Stored data entries:
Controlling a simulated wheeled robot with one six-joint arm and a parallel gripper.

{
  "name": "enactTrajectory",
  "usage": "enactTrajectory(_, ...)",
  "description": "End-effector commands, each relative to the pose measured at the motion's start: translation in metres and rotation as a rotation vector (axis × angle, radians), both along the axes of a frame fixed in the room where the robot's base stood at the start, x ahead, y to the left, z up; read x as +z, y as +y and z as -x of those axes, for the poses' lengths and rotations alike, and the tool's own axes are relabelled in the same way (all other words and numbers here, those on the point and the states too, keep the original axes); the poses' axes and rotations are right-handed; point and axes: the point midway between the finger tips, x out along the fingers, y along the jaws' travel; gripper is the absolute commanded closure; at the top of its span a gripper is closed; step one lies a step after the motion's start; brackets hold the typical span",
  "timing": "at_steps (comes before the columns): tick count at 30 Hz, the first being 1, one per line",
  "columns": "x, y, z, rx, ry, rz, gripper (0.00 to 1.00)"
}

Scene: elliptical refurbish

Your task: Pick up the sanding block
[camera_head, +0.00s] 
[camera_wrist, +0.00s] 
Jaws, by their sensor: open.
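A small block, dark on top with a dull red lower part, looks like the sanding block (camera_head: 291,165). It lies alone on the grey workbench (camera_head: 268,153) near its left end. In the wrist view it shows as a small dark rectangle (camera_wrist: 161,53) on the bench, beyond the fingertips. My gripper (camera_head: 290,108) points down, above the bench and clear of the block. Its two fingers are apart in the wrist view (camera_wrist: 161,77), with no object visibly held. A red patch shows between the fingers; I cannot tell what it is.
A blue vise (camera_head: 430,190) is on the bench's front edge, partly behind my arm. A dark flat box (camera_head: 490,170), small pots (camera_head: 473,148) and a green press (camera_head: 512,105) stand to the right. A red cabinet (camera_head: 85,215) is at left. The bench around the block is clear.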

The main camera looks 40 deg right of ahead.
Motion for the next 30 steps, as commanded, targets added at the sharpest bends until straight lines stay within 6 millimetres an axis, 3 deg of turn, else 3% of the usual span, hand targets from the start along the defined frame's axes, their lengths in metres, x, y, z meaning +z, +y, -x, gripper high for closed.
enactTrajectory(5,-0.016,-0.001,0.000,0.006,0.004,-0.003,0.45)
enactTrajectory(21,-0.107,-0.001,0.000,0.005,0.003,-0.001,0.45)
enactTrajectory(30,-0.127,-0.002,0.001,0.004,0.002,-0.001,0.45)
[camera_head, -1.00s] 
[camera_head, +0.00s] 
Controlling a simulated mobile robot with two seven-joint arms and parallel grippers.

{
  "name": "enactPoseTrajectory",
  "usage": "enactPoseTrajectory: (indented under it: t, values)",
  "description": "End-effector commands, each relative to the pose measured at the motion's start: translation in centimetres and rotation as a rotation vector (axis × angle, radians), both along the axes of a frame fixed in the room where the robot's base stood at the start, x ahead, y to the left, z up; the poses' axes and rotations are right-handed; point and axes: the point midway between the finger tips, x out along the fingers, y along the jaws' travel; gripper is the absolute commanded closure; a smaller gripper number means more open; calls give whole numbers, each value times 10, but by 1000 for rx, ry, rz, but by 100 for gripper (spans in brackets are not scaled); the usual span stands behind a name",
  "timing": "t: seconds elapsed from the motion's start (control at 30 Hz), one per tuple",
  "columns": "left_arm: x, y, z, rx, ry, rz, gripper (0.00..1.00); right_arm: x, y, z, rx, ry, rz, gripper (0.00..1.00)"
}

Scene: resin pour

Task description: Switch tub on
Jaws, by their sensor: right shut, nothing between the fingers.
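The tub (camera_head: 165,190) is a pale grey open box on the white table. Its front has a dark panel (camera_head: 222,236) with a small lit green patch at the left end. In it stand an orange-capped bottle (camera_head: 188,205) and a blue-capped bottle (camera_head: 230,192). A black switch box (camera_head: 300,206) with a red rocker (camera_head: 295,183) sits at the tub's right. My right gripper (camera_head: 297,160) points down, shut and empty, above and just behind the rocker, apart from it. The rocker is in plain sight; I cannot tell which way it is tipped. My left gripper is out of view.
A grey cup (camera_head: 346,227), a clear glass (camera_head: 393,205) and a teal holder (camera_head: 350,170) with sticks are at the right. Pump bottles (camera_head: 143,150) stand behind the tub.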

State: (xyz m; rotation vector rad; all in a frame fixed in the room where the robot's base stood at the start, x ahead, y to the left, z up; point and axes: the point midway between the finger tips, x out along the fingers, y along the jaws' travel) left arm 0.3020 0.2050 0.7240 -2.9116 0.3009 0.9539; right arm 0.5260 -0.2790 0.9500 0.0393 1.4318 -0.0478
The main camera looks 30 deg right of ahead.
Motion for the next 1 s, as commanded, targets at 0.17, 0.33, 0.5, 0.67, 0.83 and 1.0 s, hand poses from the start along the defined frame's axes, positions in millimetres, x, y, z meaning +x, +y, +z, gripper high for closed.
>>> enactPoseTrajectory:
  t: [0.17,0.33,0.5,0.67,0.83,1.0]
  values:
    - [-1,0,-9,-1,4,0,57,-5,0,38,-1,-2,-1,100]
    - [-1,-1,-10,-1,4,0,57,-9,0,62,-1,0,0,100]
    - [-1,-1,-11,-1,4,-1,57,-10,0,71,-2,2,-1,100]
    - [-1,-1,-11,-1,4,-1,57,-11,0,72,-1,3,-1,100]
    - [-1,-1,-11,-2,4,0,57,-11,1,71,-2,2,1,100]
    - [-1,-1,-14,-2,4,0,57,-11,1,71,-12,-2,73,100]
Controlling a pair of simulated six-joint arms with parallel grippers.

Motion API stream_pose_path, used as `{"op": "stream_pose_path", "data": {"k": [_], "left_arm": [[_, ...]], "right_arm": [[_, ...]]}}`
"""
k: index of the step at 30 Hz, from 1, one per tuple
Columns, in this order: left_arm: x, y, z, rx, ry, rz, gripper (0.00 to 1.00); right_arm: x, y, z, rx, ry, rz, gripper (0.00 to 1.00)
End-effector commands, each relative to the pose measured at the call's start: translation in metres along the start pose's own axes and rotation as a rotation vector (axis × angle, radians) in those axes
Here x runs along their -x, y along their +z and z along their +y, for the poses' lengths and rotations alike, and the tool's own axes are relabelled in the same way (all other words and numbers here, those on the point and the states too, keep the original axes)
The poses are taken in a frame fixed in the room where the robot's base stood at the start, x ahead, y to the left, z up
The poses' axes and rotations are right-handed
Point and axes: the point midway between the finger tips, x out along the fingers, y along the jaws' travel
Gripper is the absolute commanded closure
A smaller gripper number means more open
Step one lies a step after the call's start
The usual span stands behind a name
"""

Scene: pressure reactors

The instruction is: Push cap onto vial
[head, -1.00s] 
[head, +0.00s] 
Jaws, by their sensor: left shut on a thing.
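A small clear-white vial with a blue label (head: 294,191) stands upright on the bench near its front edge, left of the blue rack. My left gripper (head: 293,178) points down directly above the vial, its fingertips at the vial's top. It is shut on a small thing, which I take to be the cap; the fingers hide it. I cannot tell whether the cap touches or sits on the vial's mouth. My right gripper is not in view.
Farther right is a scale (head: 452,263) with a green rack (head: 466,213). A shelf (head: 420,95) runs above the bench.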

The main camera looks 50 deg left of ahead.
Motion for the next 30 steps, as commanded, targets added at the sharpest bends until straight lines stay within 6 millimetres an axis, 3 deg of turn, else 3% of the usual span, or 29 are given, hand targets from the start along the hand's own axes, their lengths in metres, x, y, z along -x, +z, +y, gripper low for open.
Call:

Written exercise: Reproduce exactly the lines from the line with "Jaws, by their sensor: right" through the line with "k: index of", both end lines included, and only those lines.

Exercise response:
Jaws, by their sensor: right shut, nothing between the fingers.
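The tub (camera_head: 165,190) is a pale grey open box on the white table. Its front has a dark panel (camera_head: 222,236) with a small lit green patch at the left end. In it stand an orange-capped bottle (camera_head: 188,205) and a blue-capped bottle (camera_head: 230,192). A black switch box (camera_head: 300,206) with a red rocker (camera_head: 295,183) sits at the tub's right. My right gripper (camera_head: 297,160) points down, shut and empty, above and just behind the rocker, apart from it. The rocker is in plain sight; I cannot tell which way it is tipped. My left gripper is out of view.
A grey cup (camera_head: 346,227), a clear glass (camera_head: 393,205) and a teal holder (camera_head: 350,170) with sticks are at the right. Pump bottles (camera_head: 143,150) stand behind the tub.

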State: (xyz m; rotation vector rad; all in a frame fixed in the room where the robot's base stood at the start, x ahead, y to the left, z up; point and axes: the point midway between the finger tips, x out along the fingers, y along the jaws' travel) left arm 0.3020 0.2050 0.7240 -2.9116 0.3009 0.9539; right arm 0.5260 -0.2790 0.9500 0.0393 1.4318 -0.0478
The main camera looks 30 deg right of ahead.
Motion for the next 1 s, as commanded, targets at 0.17, 0.33, 0.5, 0.67, 0.83 and 1.0 s, hand poses from the start along the defined frame's axes, positions in millimetres, x, y, z meaning +x, +y, +z, gripper high for closed.
>>> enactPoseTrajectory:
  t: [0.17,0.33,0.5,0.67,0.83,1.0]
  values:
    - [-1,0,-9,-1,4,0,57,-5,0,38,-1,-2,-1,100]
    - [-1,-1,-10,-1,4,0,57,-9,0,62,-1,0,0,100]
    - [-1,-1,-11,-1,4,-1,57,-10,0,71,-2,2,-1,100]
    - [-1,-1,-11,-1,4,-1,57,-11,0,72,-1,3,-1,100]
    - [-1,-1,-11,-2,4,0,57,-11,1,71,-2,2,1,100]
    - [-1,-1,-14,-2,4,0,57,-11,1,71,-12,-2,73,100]
Controlling a pair of simulated six-joint arms with parallel grippers.

Motion API stream_pose_path, used as `{"op": "stream_pose_path", "data": {"k": [_], "left_arm": [[_, ...]], "right_arm": [[_, ...]]}}`
"""
k: index of the step at 30 Hz, from 1, one per tuple

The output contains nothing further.